:: THE PROBLEM ::
Extract everything from the first line through the line with "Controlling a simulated", both ends included, except for any pictures.

:: DATA PROVIDED ::

-- Start --

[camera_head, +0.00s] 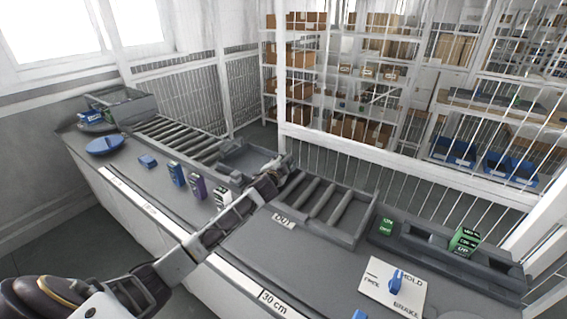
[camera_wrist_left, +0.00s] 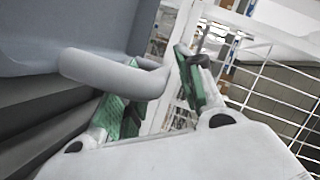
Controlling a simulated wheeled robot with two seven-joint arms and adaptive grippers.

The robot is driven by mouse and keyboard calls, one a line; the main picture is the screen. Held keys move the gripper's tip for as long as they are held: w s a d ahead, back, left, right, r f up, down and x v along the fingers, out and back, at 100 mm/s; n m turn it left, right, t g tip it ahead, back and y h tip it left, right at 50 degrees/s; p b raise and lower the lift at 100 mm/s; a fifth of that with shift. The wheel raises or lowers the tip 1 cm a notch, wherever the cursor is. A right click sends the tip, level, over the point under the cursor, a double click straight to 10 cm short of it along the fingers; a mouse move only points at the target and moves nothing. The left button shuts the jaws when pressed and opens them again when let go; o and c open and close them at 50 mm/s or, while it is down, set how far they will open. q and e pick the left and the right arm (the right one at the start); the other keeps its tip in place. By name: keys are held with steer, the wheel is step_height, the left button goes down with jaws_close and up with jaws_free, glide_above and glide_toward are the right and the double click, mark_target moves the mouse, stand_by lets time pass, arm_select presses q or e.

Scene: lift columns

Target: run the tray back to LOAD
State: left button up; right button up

-- End --

:: RESPONSE ::
[camera_head, +0.00s] 
[camera_wrist_left, +0.00s] 
Controlling a simulated wheeled robot with two seven-joint arms and adaptive grippers.

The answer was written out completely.